LAS VEGAS — The annual CES technology spectacle always is stuffed with innovative and often wild ideas. 2024 is no different.
Continental exhibited technology that starts a car using the facial recognition of a driver. Automotive and appliance giant Bosch teamed up with Amazon Web Services for a system that turns on an espresso machine and offers up a fresh latte as a driver reaches home.
Chinese electric vehicle maker Xpeng promised to deliver its Land Aircraft Carrier flying cars late next year, and BMW demonstrated augmented-reality glasses to display navigation instructions and hazard warnings, among other information, while the car is in motion.
While some of these ideas might ultimately take off, even CES contains a warning and a dose of humility.
Enter its Exhibition of Failed Ideas, tucked in the very back of Las Vegas Convention Center's North Hall, where a simple sea-green display implores the viewer, "Don't let your product end up on this wall."

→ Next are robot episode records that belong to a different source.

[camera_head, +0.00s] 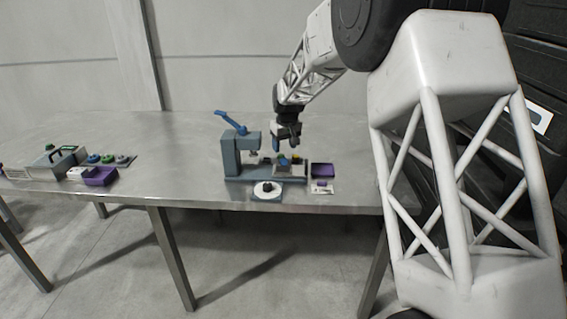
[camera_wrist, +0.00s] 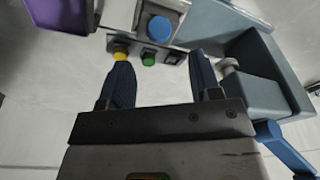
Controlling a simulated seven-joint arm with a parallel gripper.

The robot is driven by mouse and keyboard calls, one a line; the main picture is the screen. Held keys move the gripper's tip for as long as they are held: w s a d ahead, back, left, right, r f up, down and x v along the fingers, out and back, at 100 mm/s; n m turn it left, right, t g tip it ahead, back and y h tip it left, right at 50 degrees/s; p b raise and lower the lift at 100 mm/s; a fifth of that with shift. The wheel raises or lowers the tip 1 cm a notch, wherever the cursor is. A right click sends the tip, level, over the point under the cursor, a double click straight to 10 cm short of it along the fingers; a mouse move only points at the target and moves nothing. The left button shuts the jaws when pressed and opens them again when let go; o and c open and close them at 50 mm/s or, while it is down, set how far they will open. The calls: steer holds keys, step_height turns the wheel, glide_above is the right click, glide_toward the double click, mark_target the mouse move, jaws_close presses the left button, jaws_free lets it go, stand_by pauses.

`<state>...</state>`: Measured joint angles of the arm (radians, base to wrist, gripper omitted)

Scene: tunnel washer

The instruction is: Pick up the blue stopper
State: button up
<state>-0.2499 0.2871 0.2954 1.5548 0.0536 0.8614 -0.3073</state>
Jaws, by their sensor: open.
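The blue stopper appears to be the round blue piece (camera_wrist: 160,28) set in a grey square holder (camera_wrist: 171,10) in the wrist view. It lies beyond my fingertips, roughly in line with the gap between them, and nothing touches it. My gripper (camera_wrist: 161,72) is open and empty, with its two dark blue fingers spread. In the head view my gripper (camera_head: 287,143) hangs over the table beside the grey press (camera_head: 238,158).
A yellow button (camera_wrist: 121,53) and a green button (camera_wrist: 148,60) sit close to the fingertips. The press with its blue lever (camera_head: 231,121) stands close by. A grey box (camera_head: 52,162) is far left. The middle table is clear.

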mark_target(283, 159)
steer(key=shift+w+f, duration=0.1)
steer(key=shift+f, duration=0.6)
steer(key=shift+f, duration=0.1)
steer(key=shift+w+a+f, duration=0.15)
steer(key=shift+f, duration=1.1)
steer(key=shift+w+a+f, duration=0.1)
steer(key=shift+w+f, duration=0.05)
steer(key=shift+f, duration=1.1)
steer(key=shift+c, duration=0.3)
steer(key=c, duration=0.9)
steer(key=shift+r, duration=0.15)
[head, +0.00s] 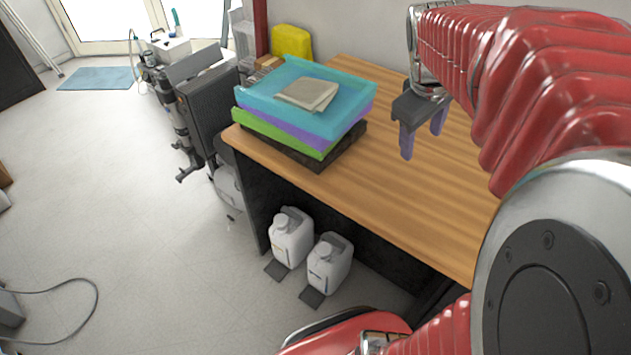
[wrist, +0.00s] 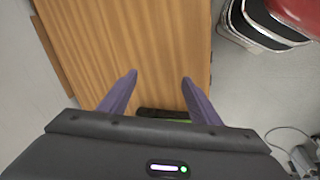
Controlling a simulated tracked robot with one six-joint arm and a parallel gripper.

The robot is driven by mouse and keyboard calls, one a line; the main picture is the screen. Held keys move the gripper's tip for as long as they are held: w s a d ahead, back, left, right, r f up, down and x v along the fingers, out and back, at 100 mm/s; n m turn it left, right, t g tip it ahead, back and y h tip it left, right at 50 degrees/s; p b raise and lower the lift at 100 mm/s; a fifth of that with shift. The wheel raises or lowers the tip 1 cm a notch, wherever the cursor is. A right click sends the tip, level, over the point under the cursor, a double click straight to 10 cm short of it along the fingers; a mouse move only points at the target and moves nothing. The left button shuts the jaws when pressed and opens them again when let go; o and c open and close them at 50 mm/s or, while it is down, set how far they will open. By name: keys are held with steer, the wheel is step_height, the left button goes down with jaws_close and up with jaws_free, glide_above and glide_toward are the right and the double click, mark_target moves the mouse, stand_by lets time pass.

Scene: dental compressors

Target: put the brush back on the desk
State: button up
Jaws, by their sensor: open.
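The wooden desk (head: 430,205) fills the middle right of the head view, and its bare top shows in the wrist view (wrist: 120,40). My gripper (head: 422,146) is above the desk, right of the stacked trays, fingers pointing down. In the wrist view my gripper (wrist: 159,77) has its two purple fingers wide apart, with nothing between them but desk surface beyond. I cannot make out a brush on the desk. A small teal upright object (head: 176,18) stands far back at the upper left; I cannot tell what it is.
Stacked trays in teal (head: 350,97), purple, green and black sit at the desk's left end, with folded cloth or paper (head: 307,93) on top. A yellow container (head: 291,43) stands behind. White jugs (head: 292,238) are on the floor below. The desk's middle is clear.

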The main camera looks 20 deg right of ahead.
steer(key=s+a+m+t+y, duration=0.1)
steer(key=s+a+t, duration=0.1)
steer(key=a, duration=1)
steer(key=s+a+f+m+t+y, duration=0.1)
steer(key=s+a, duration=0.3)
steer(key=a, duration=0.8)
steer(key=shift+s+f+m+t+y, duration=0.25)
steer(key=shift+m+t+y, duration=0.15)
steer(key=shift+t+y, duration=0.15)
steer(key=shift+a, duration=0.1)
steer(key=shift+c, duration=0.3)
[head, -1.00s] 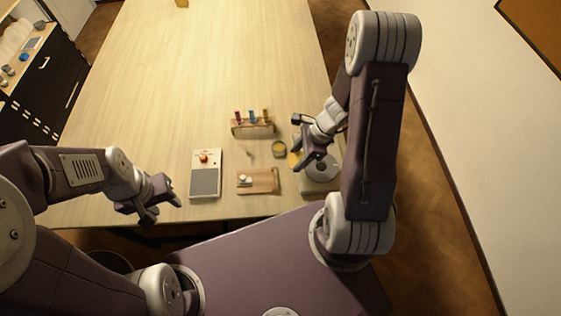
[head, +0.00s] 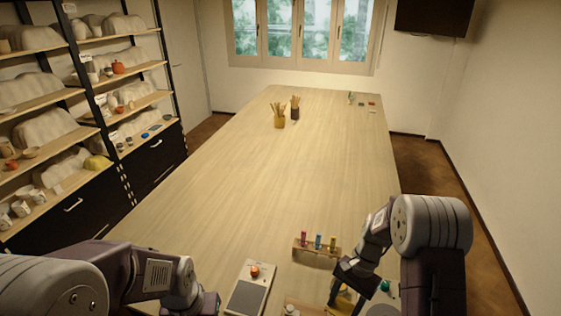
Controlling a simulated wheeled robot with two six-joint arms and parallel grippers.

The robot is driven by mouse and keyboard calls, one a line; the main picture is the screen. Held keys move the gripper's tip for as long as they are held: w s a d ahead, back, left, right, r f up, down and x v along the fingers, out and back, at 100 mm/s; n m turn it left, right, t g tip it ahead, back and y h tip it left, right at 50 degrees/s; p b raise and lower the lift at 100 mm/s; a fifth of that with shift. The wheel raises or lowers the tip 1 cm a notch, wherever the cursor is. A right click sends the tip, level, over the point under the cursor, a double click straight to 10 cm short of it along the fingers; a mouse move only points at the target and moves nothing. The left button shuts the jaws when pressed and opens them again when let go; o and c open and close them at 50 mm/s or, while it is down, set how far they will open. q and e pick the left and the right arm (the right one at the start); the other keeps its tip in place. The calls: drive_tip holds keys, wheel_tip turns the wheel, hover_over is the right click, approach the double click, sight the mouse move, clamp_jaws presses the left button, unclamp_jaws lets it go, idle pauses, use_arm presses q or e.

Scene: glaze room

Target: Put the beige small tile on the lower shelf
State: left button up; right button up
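I cannot make out a beige small tile for certain. A few small flat pieces (head: 372,104) lie at the far right end of the table, too small to tell their kind. The shelving (head: 88,84) stands at the left, with several boards; its lower shelf (head: 50,194) holds white cups and a yellow lump. My right gripper (head: 345,287) is low over the near right of the table, by a yellow thing (head: 346,302); its grip is unclear. My left gripper (head: 207,304) is at the bottom edge, left of the grey-and-white device, its fingers partly cut off.
A wooden rack with coloured vials (head: 317,246) and a grey-and-white device with an orange knob (head: 251,288) stand on the near table. Two brush pots (head: 279,119) stand farther back. The long table's (head: 285,185) middle is clear. Black drawers (head: 75,207) are under the shelves.

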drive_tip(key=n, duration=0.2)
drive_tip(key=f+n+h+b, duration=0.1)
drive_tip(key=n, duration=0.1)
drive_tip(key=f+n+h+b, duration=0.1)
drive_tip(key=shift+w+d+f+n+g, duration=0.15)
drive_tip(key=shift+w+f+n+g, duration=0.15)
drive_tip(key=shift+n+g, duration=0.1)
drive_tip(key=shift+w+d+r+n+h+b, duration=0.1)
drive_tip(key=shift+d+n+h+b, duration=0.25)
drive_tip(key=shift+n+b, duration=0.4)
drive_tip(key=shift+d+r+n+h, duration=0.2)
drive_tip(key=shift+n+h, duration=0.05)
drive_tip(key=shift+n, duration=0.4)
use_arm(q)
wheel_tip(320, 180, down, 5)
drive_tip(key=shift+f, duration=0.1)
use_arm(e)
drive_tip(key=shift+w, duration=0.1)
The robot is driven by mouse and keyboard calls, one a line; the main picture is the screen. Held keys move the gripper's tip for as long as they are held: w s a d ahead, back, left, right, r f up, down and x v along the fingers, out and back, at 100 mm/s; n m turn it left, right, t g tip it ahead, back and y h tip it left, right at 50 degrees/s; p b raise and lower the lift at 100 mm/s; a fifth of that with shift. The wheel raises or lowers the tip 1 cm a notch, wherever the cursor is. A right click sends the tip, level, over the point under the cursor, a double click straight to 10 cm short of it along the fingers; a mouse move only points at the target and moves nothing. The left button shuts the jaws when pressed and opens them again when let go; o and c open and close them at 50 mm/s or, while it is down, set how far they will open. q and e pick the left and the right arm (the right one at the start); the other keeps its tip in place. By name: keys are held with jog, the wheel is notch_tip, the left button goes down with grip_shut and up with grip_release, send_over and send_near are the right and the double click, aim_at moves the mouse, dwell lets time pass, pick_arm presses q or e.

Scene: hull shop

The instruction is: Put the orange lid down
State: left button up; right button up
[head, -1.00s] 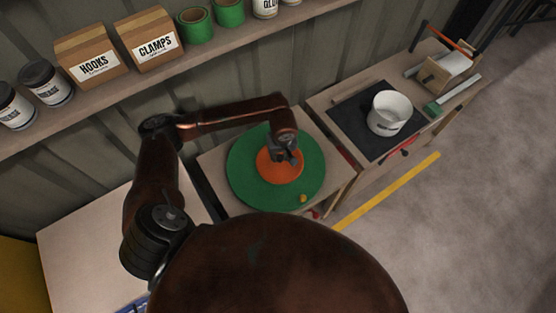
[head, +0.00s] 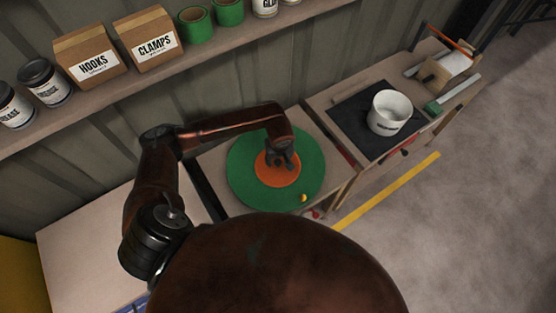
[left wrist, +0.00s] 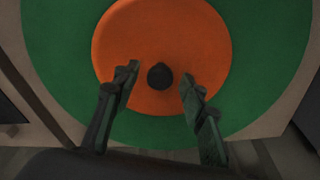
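The orange lid (head: 265,178) lies flat near the middle of a round green disc (head: 245,190). In the left wrist view the lid (left wrist: 165,30) shows its dark round knob (left wrist: 160,76) on top. My left gripper (head: 283,164) is over the lid, pointing down. In the left wrist view its two fingers (left wrist: 159,78) stand apart on either side of the knob, with a visible gap on both sides. It is open and holds nothing. My right gripper is not in view.
A small orange-yellow knob (head: 304,198) sits near the disc's front edge. To the right, a white pot (head: 388,112) stands on a dark mat (head: 350,118). A shelf above holds boxes (head: 90,65), jars and green rolls. The table at left (head: 85,235) is mostly bare.

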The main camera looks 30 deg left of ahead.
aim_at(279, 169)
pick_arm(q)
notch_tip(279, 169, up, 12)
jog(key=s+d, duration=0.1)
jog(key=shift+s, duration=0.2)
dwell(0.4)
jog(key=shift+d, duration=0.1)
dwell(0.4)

The exhibit highlights technology and automotive products relegated to history's dustbin. There's the TwitterPeek, a device devoted to sending and receiving tweets, the Microsoft Zune, an mp3 player launched five years after the release of the Apple iPod and a miniature of the Delorean "Back to the Future" sports car, beset by production delays and quality issues like failing electrical systems.
Over the years, CES has been littered with supposed smash hits that ultimately failed to materialize.